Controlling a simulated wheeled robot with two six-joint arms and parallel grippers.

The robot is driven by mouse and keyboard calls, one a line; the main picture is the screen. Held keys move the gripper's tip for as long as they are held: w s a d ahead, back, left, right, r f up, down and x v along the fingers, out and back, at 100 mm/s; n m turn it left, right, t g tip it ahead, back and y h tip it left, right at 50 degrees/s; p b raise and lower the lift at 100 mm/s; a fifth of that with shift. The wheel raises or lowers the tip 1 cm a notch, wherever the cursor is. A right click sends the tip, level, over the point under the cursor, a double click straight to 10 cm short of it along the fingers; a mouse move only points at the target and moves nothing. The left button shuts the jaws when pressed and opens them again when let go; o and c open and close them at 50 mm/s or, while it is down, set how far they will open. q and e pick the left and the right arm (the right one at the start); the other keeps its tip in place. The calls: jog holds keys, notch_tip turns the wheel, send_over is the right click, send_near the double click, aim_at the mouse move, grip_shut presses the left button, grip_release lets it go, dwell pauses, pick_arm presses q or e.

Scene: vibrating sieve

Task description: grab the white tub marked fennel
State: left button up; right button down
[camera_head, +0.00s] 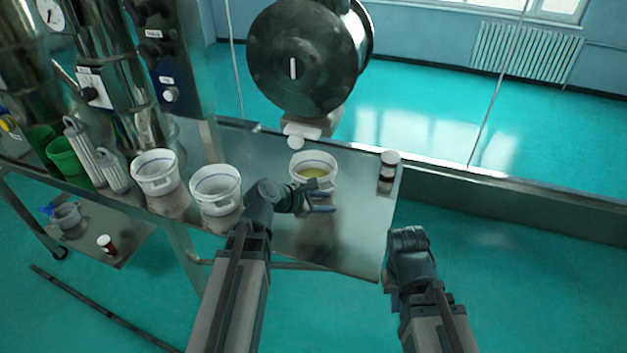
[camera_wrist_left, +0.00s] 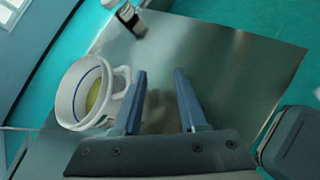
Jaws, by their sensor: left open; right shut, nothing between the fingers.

__________

(TASK BRIEF)
Print the whole listing above once more, word for word, without its pictures.

(TASK ANSWER)
Controlling a simulated wheeled robot with two six-joint arms and parallel grippers.

The robot is driven by mouse and keyboard calls, one a line; the main picture is the screen. Held keys move the gripper's tip for as long as they are held: w s a d ahead, back, left, right, r f up, down and x v along the fingers, out and back, at 100 mm/s; n m turn it left, right, t g tip it ahead, back and y h tip it left, right at 50 degrees/s; p b raise and lower the lift at 100 mm/s; a fifth of that with shift. The wheel raises or lowers the tip 1 cm a notch, wherever the cursor is. A right click sends the tip, level, over the point under the cursor, a double click straight to 10 cm short of it along the fingers; a mouse move only points at the target and moves nothing. The left button shuts the jaws when pressed and opens them again when let go; o and c open and close them at 50 mm/s or, while it is down, set how far they will open. q and e pick the left and the right arm (the right one at the start); the other keeps its tip in place. The calls: jog holds keys, notch_tip turns the wheel, send_over is the right click, send_near the double click, aim_at the mouse move, grip_shut presses the left button, grip_release lets it go, dwell pauses, pick_arm presses q or e.

Scene: vibrating sieve

Task description: grab the white tub marked fennel
State: left button up; right button down
[camera_head, +0.00s] 
[camera_wrist_left, +0.00s] 
Jaws, by their sensor: left open; right shut, nothing between the fingers.

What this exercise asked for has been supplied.